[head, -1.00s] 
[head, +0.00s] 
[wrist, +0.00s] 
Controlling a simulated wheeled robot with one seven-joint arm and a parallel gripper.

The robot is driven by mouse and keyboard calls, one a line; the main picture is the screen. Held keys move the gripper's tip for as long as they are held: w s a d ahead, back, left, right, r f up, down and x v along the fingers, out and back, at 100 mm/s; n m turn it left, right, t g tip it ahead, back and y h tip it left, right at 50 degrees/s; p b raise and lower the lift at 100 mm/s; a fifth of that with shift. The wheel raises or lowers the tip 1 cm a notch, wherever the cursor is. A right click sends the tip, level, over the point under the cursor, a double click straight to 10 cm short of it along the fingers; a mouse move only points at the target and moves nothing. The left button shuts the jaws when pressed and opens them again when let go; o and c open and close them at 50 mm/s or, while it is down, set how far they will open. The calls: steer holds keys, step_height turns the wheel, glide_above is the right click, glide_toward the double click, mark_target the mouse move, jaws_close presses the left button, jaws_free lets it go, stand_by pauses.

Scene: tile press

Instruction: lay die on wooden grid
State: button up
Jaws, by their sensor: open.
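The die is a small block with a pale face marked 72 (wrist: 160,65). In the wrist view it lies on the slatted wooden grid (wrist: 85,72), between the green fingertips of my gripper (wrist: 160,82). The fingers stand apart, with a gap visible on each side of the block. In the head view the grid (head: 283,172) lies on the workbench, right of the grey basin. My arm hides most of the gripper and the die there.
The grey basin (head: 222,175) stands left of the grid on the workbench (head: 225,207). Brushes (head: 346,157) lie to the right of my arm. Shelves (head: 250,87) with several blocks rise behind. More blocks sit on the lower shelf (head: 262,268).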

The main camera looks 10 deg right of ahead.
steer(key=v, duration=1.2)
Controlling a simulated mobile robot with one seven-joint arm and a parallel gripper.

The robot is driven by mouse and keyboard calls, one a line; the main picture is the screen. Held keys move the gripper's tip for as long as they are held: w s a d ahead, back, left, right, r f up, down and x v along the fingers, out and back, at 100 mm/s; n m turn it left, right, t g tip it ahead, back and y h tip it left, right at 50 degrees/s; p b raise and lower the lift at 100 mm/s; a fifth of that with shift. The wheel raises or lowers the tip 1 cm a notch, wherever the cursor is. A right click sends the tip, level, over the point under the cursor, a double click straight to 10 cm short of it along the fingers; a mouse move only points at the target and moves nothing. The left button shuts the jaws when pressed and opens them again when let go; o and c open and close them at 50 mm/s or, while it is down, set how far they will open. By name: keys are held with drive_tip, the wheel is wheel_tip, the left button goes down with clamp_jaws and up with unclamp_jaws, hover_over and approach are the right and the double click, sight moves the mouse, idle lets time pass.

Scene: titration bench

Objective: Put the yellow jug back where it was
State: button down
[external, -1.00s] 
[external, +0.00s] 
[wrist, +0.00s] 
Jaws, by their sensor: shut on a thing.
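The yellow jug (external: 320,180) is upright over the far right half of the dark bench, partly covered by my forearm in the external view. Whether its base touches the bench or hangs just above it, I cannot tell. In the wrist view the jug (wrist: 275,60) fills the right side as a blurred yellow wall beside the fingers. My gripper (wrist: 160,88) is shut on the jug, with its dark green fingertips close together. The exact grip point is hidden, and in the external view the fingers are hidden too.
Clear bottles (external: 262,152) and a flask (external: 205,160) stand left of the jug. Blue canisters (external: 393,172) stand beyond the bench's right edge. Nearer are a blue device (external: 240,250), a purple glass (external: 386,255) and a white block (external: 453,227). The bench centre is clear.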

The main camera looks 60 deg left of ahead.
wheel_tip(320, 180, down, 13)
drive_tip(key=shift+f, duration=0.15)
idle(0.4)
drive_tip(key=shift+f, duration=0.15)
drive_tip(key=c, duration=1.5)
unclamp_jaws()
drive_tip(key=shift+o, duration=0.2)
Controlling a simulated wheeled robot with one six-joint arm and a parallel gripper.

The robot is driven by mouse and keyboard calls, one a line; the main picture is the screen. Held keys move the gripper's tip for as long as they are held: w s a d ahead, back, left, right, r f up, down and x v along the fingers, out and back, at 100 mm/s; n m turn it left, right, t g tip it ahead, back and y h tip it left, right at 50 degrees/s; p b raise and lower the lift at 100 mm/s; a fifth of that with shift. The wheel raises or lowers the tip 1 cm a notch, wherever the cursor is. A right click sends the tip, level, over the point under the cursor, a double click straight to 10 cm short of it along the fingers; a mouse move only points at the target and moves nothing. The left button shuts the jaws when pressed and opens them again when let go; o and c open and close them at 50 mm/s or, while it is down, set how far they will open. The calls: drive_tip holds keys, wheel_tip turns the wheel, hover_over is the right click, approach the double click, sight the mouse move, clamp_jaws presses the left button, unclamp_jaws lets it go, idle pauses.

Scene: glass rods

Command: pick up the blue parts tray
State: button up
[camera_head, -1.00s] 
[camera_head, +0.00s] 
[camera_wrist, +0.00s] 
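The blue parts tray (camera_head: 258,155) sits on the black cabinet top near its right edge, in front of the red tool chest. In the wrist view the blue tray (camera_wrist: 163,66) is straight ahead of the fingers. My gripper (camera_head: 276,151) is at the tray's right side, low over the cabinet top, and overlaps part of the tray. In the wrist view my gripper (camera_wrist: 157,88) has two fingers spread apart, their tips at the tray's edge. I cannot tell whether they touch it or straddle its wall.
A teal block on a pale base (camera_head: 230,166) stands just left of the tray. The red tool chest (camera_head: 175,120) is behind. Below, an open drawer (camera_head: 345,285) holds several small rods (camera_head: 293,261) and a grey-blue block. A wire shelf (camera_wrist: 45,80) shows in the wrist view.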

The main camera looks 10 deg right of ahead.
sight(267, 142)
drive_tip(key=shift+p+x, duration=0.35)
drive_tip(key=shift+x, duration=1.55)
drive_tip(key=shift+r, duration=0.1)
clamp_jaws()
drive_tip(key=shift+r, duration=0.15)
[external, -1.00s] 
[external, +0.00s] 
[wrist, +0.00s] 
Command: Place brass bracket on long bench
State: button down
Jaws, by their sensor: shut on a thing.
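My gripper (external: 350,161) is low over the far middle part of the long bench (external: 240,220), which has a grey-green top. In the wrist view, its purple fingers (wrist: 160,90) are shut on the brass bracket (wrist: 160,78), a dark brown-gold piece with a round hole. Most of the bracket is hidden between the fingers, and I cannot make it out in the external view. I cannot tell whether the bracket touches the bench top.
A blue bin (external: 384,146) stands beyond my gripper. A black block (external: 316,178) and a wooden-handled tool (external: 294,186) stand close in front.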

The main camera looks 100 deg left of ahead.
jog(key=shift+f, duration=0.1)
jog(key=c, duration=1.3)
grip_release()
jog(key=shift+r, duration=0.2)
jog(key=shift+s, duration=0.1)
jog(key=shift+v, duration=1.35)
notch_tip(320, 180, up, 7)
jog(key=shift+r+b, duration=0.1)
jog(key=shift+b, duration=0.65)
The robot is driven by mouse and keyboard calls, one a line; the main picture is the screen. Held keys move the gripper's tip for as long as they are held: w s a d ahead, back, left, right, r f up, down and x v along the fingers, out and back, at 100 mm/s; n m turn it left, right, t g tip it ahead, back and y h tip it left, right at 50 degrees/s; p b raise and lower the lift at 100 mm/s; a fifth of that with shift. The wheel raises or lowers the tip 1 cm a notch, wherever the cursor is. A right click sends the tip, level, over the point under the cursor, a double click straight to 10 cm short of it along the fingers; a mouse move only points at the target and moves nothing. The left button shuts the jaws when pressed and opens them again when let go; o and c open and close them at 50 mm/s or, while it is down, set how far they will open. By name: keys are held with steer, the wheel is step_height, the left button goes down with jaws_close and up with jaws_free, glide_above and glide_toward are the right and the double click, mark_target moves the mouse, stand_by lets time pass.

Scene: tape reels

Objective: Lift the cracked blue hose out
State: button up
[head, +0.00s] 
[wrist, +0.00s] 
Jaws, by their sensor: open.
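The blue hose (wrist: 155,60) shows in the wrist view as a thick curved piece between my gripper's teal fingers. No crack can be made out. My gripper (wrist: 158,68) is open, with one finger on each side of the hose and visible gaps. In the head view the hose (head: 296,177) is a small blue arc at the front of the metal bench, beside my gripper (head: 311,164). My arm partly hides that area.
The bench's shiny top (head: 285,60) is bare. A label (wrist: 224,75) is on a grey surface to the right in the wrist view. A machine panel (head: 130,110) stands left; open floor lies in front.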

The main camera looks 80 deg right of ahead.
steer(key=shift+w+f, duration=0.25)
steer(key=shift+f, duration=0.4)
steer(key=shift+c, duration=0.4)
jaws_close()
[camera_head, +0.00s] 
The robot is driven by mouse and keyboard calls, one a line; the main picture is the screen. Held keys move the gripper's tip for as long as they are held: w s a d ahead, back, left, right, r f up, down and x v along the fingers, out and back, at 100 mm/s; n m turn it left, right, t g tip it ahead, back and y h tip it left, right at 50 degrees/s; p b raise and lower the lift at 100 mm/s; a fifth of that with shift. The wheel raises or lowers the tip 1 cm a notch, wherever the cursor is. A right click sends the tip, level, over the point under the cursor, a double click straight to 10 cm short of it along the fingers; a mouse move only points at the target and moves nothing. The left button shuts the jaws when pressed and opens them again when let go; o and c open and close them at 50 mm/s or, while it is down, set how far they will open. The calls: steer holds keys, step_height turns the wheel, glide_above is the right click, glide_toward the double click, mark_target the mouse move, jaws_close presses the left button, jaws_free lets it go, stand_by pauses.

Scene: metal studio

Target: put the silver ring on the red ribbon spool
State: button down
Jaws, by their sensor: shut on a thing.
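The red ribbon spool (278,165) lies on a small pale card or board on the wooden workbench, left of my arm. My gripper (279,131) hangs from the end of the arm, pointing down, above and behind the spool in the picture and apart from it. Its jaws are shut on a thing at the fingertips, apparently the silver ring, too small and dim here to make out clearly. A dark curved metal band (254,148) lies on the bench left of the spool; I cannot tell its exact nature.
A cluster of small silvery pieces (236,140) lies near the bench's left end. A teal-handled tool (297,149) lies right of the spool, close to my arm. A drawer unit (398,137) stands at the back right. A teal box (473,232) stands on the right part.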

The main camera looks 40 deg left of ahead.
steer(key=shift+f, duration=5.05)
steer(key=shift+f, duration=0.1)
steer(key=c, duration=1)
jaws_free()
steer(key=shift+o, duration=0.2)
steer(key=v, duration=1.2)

→ **Work to be completed**
Please quote exactly the lines from the one containing "Scene: metal studio" through the last line of the records above, both included, and nothing else.

→ **Solution to the exercise**
Scene: metal studio

Target: put the silver ring on the red ribbon spool
State: button down
Jaws, by their sensor: shut on a thing.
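The red ribbon spool (278,165) lies on a small pale card or board on the wooden workbench, left of my arm. My gripper (279,131) hangs from the end of the arm, pointing down, above and behind the spool in the picture and apart from it. Its jaws are shut on a thing at the fingertips, apparently the silver ring, too small and dim here to make out clearly. A dark curved metal band (254,148) lies on the bench left of the spool; I cannot tell its exact nature.
A cluster of small silvery pieces (236,140) lies near the bench's left end. A teal-handled tool (297,149) lies right of the spool, close to my arm. A drawer unit (398,137) stands at the back right. A teal box (473,232) stands on the right part.

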The main camera looks 40 deg left of ahead.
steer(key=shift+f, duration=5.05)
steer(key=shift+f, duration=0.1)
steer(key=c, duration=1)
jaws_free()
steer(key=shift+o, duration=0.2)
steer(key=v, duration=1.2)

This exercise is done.